U.S. Ex-Im Bank Opens for Business in Myanmar

The U.S. Government has taken another important step in helping to reintegrate Myanmar (referred to as Burma for official purposes) into the global economy. On February 6, 2014, the Export-Import Bank of the United States (Ex-Im Bank) announced the opening of financial support for qualified short-term and medium-term U.S. export sales to Myanmar. Over the past 18 months, the United States has substantially removed sanctions on business with Myanmar and has expanded economic and trade support on a step-by-step basis in response to political and economic reforms. The recent announcement by Ex-Im Bank will play an important role in opening a new market for U.S. exports.

Businesses looking to engage in the Myanmar market can now seek export-credit insurance, loan guarantees and direct loans (depending on credit) from Ex-Im Bank. Also available are Ex-Im Bank’s working capital guarantees, which can help U.S. exporters or their suppliers obtain funds to produce or buy goods or services for export to Myanmar.
Support for short and medium-term export sales is now available for “public sector” borrowers and guarantors (at least 50% owned by the Myanmar government). This support includes short-term insurance for sovereign transactions with repayment terms of 180 days or less and for capital goods transactions of up to 360 days. For medium-term transactions (typically up to five years), loan guarantees and loans are available for sovereign transactions. Before Ex-Im Bank will consider an application for a public sector transaction it will require an indication of support by the Myanmar government.
Although Ex-Im Bank is now legally open for business in Myanmar, it is still “off cover” for public sector transactions with a term over seven years and for all private sector transactions without regard to term. Being “off cover” means that Ex-Im Bank is unable to consider routine transactions falling into those categories.

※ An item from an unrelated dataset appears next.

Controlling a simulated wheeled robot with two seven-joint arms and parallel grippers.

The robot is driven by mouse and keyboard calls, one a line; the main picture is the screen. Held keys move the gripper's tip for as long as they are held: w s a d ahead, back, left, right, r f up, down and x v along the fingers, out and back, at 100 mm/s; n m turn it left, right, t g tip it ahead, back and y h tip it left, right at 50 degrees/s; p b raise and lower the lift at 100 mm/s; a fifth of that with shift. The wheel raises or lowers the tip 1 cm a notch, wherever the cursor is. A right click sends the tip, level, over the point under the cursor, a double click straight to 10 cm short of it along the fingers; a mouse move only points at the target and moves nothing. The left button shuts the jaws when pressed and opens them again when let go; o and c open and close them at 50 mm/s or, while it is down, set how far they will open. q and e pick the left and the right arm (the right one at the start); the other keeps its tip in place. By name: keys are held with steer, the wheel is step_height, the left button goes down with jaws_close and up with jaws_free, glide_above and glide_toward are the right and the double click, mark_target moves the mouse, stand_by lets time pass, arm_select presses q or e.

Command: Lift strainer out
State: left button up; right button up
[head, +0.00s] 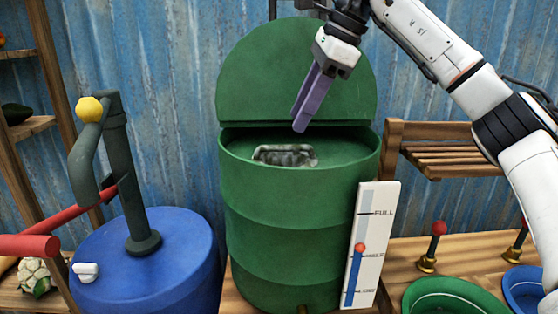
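A green barrel (290,230) stands in the middle, with its half-round green lid (295,80) raised behind the opening. Inside the opening, just below the rim, a mottled grey handle-like piece (285,154) shows, which looks like part of the strainer; the rest of it is hidden or hard to make out. My right gripper (299,120) hangs above the opening, pointing down, with its purple fingers apart from the grey piece. Nothing shows held in it. The fingers overlap from this angle, so their gap is unclear. My left gripper is out of view.
A level gauge (372,245) with a red marker leans at the barrel's right front. A blue drum (150,270) with a dark hand pump (133,170) and red bars stands at left. Green (450,297) and blue (523,285) bowls sit at lower right, near a wooden rack (445,150).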

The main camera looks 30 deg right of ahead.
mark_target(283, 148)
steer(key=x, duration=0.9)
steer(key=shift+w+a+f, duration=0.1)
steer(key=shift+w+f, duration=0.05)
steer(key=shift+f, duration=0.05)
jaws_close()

However, Ex-Im is willing to consider support for private sector obligors as well as terms over seven years if the transactions have financing arrangements that eliminate or externalize country risks, such as asset-backed financings and lease structures for aircraft, project finance structures that generate offshore revenues and transactions that provide credit support from entities outside of the country.
U.S., EU, and Canadian sanctions regimes now broadly permit the export of goods to Myanmar and related transactions. Many U.S. companies are actively participating in or considering entry into the Myanmar market. A number of companies, individuals and government agencies in Myanmar remain subject to sanctions under the U.S. List of Specially Designated Nationals and Blocked Persons (SDN List) and sanctions lists of other jurisdictions, including certain airlines. U.S. companies looking at Myanmar and considering Ex-Im Bank financing should proceed cautiously and vet their business partners as well as the potential involvement of local Myanmar financial institutions.
With over 55 million people, broad development needs and a strategic location between India, China and Thailand, Myanmar is actively seeking engagement and import sources from developed economies. However, it is still important for businesses to monitor sanctions and other potential legal issues.